Saber lo que va a pasar.
Huir de las casualidades. Someter al destino. Me consuela pensar que todo esto
es más sencillo cuando controlas las pequeñas decisiones de cada día, cuando
las conviertes en una rutina. Pero si no podemos controlar nuestro futuro al
menos nos queda el consuelo de intentar predecirlo. Supongo que la cuestión es
sentirnos un poco más seguros, que alguien nos diga aunque sea desde unas
líneas impresas en papel reciclado que todo va a salir bien, que nuestros
proyectos van a cumplirse, que hoy puede ser un gran día, nuestro día de
suerte.
El futuro nunca deja de
zarandearnos con sorpresas inesperadas que nos rompen los esquemas y nos hacen
replantearnos todo lo que sabemos. Nunca deja de asombrarnos con nuevas
oportunidades para tomarle el pulso a nuestro espíritu de superación.
Nunca deja de poner a prueba nuestra capacidad de plantar batalla, de volver a
empezar una y otra vez desde la casilla de salida. Nunca deja de demostrarnos
que por mucho que intentemos controlarlo el futuro es impredecible.

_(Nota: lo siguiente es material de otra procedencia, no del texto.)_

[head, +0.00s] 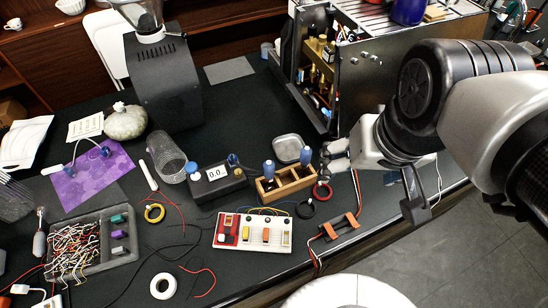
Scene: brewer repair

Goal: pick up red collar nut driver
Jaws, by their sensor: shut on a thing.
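A wooden rack (284,186) stands near the table's front edge in the head view. Two blue-handled drivers show upright at it, a left one (268,169) and a right one (306,156). My gripper (326,160) is just right of the right handle, at the rack's right end. It is shut on a thing that its fingers mostly hide, which I take to be the red collar nut driver. I see no collar clearly. A red ring (322,191) shows just below my fingertips, at the rack's right end.
A black ring (306,209) lies in front of the rack. A meter box (217,180) and a switch board (253,233) are to its left. A round metal tin (289,148) is behind it. The open brewer (355,75) stands at the back right. An orange bracket (340,227) lies by the edge.

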Lo único que sabemos a ciencia cierta es que todos avanzamos a un
ritmo de sesenta minutos por hora, hagas lo que hagas, seas quien seas. Da
igual los errores que hayas cometido en el pasado o cuantas veces hayas pedido
perdón. Todos avanzamos por el mismo camino, y me consuela pensar que en este
viaje podemos dejar atrás los tropiezos, las culpas, las caídas. Que
mientras vamos tirando podemos trazar nuestra propia ruta y plantarle cara al
futuro. Es la única manera que se me ocurre de dominarlo.